Hey DDG, I’d like to buy you a drink on he top of the parking garage if I can find one 10 feet away from the ain’t going to pay my fucking bills motel! Colfer, at what website can I find the “local gay press”?
@75 ya think?
bbt, you’re thinking too much!
bbt, who’s counting? why do you think you only have 25 minutes left?
@74
i’m having some trouble playing along with you in your incessant violating of The Code, dear colfer,
since you have either so well masked your meatworld identity here on Cvillain,
or are such an indistinguishable unmemorable non-entity in the real world
as to have made not the faintest lingering impression upon me over the years.
if you give me a hint or nine, i might be able to place you in memory
and play as fast and loose in ignoring with my given word in observance of The Code as you do.
Whom did I fuck amongst your girlfriends? I naturally regret it profoundly, as in my AWARENESS, i have not a single enemy in this town, and the only cause i could imagine to have one is some sortof proprietary claim of yours on some random chick i might briefly and now regrettably (regret since I appear to have ruffled you on that score) have caused you offense.
So sorry.
As I’ve said here repeatedly before, my solitude,
hermiting, studies, and prayer occupy all my time now…
so i am certainbly no longer a threat to anyone in the meat-world.
@82: I’m not seeing a code violation in 74.
@83
then you don’t know shit, Baby.
echo… can’t you see it?? Gawd it’s glaring… and dreadful. Worst code violation ever… I am in total shock.
A code violation must involve a person’s name. I see no names.
ECHO—i think you could reread the code. in the cases of some persons, a name is not necessary to damningly identify a person. EDITOR OF CVILLE WEEKLY or AUTHOR OF SNEAKY-PIE BROWN’S CAT ADVENTURES would probably adequate to identify the persons to whom those advert.
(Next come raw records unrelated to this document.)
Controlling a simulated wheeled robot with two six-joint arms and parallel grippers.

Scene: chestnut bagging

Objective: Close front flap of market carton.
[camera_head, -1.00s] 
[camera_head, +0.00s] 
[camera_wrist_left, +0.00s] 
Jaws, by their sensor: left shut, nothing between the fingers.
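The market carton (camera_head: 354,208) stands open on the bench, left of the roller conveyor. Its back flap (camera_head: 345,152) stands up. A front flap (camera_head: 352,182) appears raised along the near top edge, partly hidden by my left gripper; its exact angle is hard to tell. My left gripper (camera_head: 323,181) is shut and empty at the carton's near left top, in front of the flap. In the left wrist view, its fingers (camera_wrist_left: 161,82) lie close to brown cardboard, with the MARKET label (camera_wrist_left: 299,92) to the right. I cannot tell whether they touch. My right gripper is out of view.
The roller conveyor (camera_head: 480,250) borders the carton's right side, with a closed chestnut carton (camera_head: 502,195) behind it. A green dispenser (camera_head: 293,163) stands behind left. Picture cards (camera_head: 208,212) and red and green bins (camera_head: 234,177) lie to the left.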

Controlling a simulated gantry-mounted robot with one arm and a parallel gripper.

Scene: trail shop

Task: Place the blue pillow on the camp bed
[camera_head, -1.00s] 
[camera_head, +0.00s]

this colfer has made every effort to identify me on this website, in a dozen comments over the last two months, and has succeeded on numerous occasions in doing so to many of our members. not sure if this is the same asshat who dropped shen a note identifying me specifically by name, but either way the guy appears to have some form of petty resentment which he nurtures in skirting the letter of the Code.
in any case, i certainly have demonstrated over the years that i haven’t the slightest qualms about saying all this stuff under my name, in print and in other media, and inviting criticism ad argumentum or ad hominem… however, i feel that the purpose of this site is best served if i continue to post anonymously as almost all of you do so post, and also that were i to use my real name it would cast an entirely different slant on what i say, and also be somewhat to the detriment of the site, as it has been in the past to other media outlets in this town.
THOR/MODERATOR, just as a favour, could you drop an e-mail copy of the code to colfer with the reminder that we’re all friends here?
COLFER, if you somehow object to my presence on the site, state plainly your reason for it, and i will give it serious consideration and as likely as not drop out of Cvillain completely—i have a lot of fun here, and enjoy the community, but i live by studyt and prayer and loneliness, which is my choice and my lot, so can just as easily fuck off aand encourage you-all to do the same in a tearful parting statement i have already drafted following several of your other petulant, petty and jackass attacks.
the code is simple, don’t reveal another cvillain’s real life identity .. it has nothing to do with using their name or not. how is 74 a violation?
@88
the inter alia irrelevancies to the comment itself are highly specific in doing so. much as asking me to reply to this are doing the same. i’m too busy to search the archives, but i could point out a dozen more such instances, three of them using my actual name; add the e-mail to shen.
if he were doing so cleverly, or if i’d somehow invited him to do so, then certainly i might object less.
waiting for him to reply with his objections to my being on the site, and as before, will be happy to quit because of them, should they have any merit recognized by the collective or deemed by me to be rational.
@89 you doth protesteth too much homeskillet. it’s not a violation of the code if nobody else knows what the eff he’s talking about, n’es pas?
@89: Egads, your real name is Halsey Minor? What kind of messed up self-ego issues do you have???
/s
Hey, if it makes you feel any better, I, for one, have no idea who the hell you are. (Also have no real desire to find out, so there’s that.)
Thor, maybe we need a poll since we haven’t had one recently…. TITLE: Does anyone give a flying crap who Otterdung is?
@90
sweetie, just b/c you have no idea and echo has no idea doesn’t mean that 100 other folks out here don’t.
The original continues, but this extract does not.